#### [Goal]
Without the pictures, return all of the material exactly as written.
◇ ◇ ◇ ◇ ◇ ◇ ◇
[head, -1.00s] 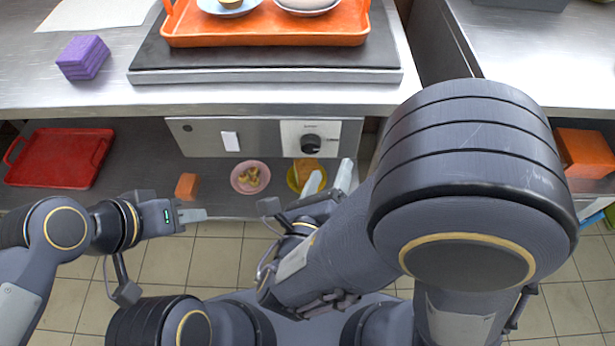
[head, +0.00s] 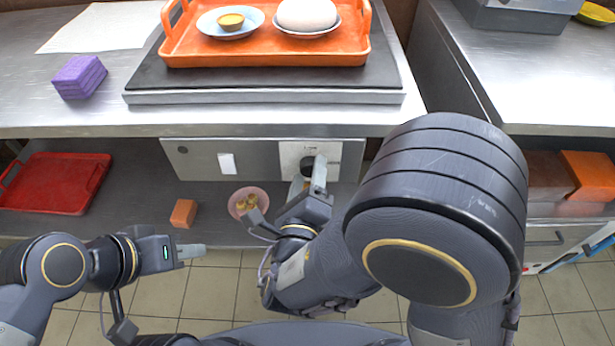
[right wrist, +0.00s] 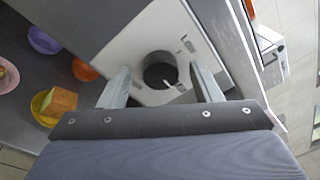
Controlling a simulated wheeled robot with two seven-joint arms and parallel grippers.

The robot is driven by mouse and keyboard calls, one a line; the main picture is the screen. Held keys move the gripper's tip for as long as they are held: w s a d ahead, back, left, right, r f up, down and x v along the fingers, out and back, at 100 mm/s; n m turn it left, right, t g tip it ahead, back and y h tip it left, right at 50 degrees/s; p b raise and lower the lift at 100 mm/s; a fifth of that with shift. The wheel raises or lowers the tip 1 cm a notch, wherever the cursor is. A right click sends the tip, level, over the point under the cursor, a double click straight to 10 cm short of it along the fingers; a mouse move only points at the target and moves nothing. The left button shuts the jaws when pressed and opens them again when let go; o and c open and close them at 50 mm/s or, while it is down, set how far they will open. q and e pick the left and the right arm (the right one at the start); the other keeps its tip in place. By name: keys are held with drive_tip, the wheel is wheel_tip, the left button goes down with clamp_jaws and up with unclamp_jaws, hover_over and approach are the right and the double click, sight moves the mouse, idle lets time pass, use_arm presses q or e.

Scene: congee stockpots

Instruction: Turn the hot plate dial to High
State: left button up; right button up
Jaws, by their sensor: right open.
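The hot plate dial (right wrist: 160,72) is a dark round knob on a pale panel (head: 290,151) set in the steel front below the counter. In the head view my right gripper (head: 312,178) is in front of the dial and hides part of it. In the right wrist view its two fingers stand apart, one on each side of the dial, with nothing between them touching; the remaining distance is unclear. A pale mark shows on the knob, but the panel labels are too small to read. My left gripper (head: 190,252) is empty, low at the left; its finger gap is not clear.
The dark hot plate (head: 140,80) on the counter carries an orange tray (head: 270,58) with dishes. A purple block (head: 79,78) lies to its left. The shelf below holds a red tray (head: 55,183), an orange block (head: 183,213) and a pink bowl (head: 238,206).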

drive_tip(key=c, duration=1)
◇ ◇ ◇ ◇ ◇ ◇ ◇
#### [Result of the task]
[head, -1.00s] 
[head, +0.00s] 
[right wrist, +0.00s] 
Controlling a simulated wheeled robot with two seven-joint arms and parallel grippers.

The robot is driven by mouse and keyboard calls, one a line; the main picture is the screen. Held keys move the gripper's tip for as long as they are held: w s a d ahead, back, left, right, r f up, down and x v along the fingers, out and back, at 100 mm/s; n m turn it left, right, t g tip it ahead, back and y h tip it left, right at 50 degrees/s; p b raise and lower the lift at 100 mm/s; a fifth of that with shift. The wheel raises or lowers the tip 1 cm a notch, wherever the cursor is. A right click sends the tip, level, over the point under the cursor, a double click straight to 10 cm short of it along the fingers; a mouse move only points at the target and moves nothing. The left button shuts the jaws when pressed and opens them again when let go; o and c open and close them at 50 mm/s or, while it is down, set how far they will open. q and e pick the left and the right arm (the right one at the start); the other keeps its tip in place. By name: keys are held with drive_tip, the wheel is wheel_tip, the left button goes down with clamp_jaws and up with unclamp_jaws, hover_over and approach are the right and the double click, sight moves the mouse, idle lets time pass, use_arm presses q or e.

Scene: congee stockpots

Instruction: Turn the hot plate dial to High
State: left button up; right button up
Jaws, by their sensor: right open.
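The hot plate dial (right wrist: 160,72) is a dark round knob on a pale panel (head: 290,151) set in the steel front below the counter. In the head view my right gripper (head: 312,178) is in front of the dial and hides part of it. In the right wrist view its two fingers stand apart, one on each side of the dial, with nothing between them touching; the remaining distance is unclear. A pale mark shows on the knob, but the panel labels are too small to read. My left gripper (head: 190,252) is empty, low at the left; its finger gap is not clear.
The dark hot plate (head: 140,80) on the counter carries an orange tray (head: 270,58) with dishes. A purple block (head: 79,78) lies to its left. The shelf below holds a red tray (head: 55,183), an orange block (head: 183,213) and a pink bowl (head: 238,206).

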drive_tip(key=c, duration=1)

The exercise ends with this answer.